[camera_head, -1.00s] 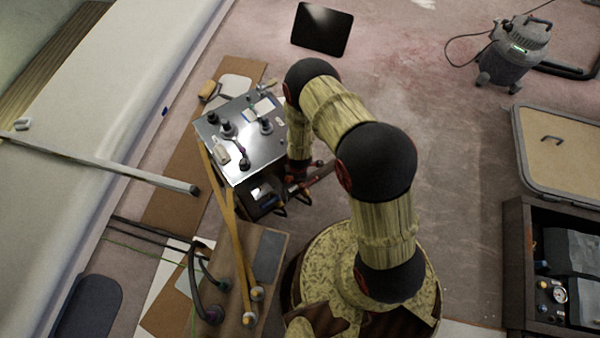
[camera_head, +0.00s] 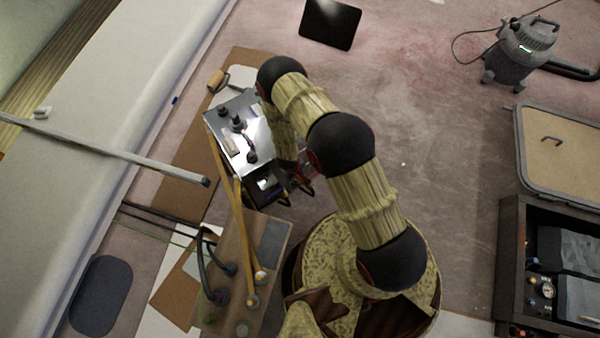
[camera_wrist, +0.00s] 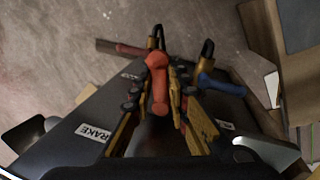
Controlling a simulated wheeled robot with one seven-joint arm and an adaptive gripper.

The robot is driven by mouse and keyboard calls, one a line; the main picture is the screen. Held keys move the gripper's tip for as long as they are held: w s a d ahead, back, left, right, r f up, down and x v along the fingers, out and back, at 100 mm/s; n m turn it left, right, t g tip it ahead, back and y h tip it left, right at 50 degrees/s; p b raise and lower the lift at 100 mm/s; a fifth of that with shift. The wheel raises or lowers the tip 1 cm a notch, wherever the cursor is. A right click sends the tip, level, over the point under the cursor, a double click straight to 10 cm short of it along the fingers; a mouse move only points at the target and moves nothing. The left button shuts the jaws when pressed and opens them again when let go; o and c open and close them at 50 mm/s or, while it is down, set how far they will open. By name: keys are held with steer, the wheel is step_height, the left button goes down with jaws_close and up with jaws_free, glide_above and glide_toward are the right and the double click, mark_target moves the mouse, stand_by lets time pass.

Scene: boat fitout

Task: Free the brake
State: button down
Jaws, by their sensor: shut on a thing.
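A dark panel with white labels, one reading BRAKE (camera_wrist: 95,132), fills the lower part of the wrist view. A red handle (camera_wrist: 158,64) stands in the middle of that view. My gripper (camera_wrist: 160,98) is shut on the red handle, with yellow and black parts on both sides of it. A darker red lever (camera_wrist: 128,49) points left, and a blue handle (camera_wrist: 222,86) points right. Black loops stand close to these handles. In the head view, my arm covers most of the gripper beside the metal-topped box (camera_head: 226,152), and the red handle's contact is hidden.
A wooden board (camera_head: 262,218) with hoses and knobs lies in front of the box. A grey pole (camera_head: 150,161) reaches in from the left. A vacuum (camera_head: 520,48) and an open case (camera_head: 508,265) stand at the right.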

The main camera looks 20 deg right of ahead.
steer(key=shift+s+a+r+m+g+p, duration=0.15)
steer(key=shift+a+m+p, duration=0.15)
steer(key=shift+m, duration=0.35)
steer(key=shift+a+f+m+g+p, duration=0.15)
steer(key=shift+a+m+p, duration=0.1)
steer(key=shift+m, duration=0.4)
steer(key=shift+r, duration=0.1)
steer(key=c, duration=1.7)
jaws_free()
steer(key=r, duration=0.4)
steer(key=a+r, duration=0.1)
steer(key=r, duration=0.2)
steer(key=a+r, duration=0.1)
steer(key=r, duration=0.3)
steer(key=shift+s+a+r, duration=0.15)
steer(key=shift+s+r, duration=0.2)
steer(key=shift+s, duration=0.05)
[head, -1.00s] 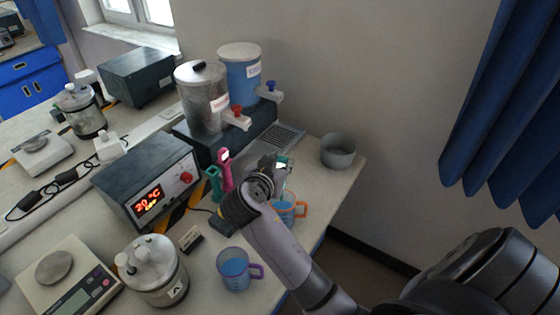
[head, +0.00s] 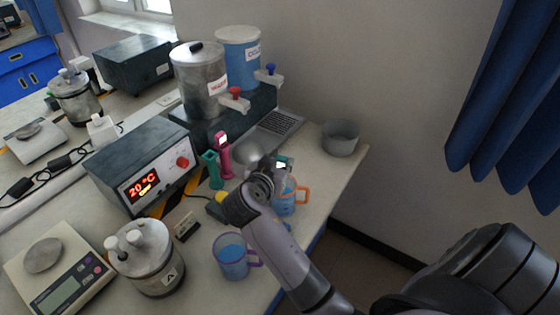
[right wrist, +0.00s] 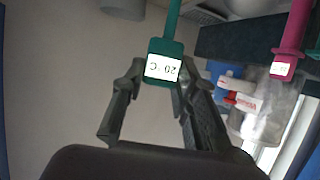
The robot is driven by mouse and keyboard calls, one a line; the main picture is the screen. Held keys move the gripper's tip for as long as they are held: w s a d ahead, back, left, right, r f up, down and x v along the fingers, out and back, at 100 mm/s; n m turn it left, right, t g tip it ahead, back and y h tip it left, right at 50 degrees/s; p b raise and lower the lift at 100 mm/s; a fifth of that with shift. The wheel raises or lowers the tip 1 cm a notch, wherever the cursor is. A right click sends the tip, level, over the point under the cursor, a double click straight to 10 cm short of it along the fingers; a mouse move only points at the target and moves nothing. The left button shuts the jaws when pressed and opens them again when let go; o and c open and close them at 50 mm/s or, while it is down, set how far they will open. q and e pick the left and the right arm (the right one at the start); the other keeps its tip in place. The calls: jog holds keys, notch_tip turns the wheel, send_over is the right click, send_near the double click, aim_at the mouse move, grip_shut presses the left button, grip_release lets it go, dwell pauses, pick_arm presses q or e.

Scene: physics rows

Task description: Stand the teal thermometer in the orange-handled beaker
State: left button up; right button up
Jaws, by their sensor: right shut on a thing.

_AIM:_ Say how many lines of the data include the word "Scene". Nothing other than the number should be given.

_TASK SOLUTION:_ 2